Many investors are anxious about a possible bubble in stock markets, but those fears seem overblown to us. The greater near-term danger may be a more aggressive Federal Reserve.
With the Nasdaq crossing the 5,000 threshold for the first time since the dot-com boom and the broader equity bull market entering its seventh year, many investors are once again anxious that stocks are in a bubble. Is it time to get out of stocks? For long-term investors, we think they should consider staying invested. As I write in my weekly commentary, the greater near-term danger may be somewhat more prosaic: a more aggressive Federal Reserve (the Fed).
Market Realist – US equities are beginning to look expensive
The tech bubble burst back in 2000 changed some investors’ perceptions about stocks.
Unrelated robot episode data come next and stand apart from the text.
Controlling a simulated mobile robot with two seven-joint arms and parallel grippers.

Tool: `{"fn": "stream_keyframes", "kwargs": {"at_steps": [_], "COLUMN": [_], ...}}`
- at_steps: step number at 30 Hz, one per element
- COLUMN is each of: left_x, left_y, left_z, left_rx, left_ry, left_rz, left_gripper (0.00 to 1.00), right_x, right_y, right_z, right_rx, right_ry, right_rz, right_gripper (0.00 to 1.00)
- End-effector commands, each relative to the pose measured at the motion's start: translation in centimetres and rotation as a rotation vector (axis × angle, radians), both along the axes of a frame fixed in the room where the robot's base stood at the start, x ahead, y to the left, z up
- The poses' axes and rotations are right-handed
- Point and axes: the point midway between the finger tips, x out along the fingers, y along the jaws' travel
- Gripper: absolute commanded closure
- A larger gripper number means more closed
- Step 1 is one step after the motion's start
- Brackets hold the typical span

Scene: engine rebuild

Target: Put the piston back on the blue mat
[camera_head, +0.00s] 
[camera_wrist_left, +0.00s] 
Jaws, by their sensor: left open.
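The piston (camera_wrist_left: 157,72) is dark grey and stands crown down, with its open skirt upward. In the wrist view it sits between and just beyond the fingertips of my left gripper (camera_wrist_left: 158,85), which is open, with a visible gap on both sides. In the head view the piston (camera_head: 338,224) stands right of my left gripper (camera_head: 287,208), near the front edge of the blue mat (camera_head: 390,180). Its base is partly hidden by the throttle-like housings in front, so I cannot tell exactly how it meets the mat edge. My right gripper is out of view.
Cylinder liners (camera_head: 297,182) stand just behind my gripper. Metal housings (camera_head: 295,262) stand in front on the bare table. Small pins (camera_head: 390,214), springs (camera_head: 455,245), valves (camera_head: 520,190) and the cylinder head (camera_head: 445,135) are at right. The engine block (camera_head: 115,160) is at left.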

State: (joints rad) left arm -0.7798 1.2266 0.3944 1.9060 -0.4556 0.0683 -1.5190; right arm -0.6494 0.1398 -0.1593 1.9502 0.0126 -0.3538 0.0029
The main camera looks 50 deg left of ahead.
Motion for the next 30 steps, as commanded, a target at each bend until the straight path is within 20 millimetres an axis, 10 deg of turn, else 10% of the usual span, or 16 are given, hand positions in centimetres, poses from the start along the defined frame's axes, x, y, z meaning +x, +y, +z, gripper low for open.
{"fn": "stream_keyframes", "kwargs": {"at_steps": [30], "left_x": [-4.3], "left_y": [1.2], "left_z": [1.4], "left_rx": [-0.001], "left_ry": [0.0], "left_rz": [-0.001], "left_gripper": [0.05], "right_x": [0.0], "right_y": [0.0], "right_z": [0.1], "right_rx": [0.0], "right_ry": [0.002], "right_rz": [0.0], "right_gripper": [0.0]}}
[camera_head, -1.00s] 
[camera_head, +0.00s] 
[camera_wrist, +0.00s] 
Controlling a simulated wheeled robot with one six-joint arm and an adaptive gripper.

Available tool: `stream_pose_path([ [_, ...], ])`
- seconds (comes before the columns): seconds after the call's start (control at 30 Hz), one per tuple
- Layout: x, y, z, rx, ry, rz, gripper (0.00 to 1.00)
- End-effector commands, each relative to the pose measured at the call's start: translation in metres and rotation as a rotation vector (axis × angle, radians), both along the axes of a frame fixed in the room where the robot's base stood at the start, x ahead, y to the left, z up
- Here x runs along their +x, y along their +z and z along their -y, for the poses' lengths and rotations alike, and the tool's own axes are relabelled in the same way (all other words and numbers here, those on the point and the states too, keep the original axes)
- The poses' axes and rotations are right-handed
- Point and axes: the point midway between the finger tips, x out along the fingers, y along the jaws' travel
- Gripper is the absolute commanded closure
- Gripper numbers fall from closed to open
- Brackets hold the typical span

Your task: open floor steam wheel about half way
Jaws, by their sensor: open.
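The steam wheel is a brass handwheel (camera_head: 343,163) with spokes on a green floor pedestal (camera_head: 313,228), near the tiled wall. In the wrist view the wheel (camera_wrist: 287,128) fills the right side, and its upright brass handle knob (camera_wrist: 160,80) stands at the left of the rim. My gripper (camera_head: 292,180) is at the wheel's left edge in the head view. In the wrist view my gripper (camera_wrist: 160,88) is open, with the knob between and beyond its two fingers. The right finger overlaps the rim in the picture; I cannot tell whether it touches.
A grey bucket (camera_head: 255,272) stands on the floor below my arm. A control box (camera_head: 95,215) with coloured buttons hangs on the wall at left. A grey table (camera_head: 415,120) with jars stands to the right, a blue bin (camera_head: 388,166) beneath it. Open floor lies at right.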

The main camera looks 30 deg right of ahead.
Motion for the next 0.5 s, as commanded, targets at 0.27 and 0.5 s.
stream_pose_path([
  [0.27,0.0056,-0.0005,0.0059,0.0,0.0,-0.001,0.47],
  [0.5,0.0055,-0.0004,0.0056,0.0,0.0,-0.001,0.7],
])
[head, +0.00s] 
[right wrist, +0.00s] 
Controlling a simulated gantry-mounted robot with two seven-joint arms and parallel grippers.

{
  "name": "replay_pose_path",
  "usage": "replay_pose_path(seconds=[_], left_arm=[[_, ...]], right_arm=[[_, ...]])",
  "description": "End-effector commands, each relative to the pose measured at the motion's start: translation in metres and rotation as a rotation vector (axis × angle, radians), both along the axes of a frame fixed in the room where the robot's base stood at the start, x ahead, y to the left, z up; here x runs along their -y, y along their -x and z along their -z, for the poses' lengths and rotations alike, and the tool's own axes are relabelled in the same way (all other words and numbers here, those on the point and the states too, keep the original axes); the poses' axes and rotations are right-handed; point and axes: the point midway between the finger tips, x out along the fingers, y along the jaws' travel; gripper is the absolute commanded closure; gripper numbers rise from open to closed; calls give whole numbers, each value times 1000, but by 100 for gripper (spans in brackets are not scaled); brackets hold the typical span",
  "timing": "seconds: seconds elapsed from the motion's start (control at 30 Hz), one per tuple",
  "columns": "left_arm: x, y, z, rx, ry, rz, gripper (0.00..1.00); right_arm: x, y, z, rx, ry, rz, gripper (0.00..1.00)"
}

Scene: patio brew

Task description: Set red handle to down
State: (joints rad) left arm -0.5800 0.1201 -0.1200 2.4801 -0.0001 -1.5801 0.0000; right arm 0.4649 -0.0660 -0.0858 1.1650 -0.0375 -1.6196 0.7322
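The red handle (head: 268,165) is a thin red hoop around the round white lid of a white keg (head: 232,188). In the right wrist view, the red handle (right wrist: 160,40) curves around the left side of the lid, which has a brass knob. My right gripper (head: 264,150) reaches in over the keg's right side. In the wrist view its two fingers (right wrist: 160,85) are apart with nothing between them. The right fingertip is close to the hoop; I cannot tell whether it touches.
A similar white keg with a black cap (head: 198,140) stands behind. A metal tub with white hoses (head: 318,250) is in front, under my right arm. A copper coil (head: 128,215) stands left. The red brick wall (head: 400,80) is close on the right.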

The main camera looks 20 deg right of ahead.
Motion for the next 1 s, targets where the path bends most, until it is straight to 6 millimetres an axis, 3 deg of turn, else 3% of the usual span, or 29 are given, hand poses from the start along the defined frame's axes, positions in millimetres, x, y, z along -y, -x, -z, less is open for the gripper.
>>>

Talking about it still brings up the stress levels of certain investors. Stock participation in the United States has dipped since 2000. However, if you follow certain rules of investing, including a long-term view on US equities, you should benefit from investing.
Since the bull market began in 2009, tech stocks (XLK) have performed very well, backed by very strong earnings. The above graph shows price returns on the Nasdaq Composite Index (QQQ). In the last six years, the index has given returns of 293.5%, which means the index has grown by almost four times.
This is a sensational CAGR (compounded average growth rate) of 25.6% in the last six years. Within tech stocks, Apple (AAPL) has given a CAGR of 48.7%. Google (GOOG) and Microsoft (MSFT) have given returns of 25.8% and 19.0%, respectively, in the same period.
Remember, technology stocks make up 43% of Nasdaq. The S&P 500 (SPY), which is less tech-heavy, has given a CAGR of 20.7%, which is less than the Nasdaq.
Over the last six years, earnings have run up tremendously, but so have valuations. This is due to the premium commanded by the tech stocks because of their strong balance sheets. Investors are now wary of the valuations.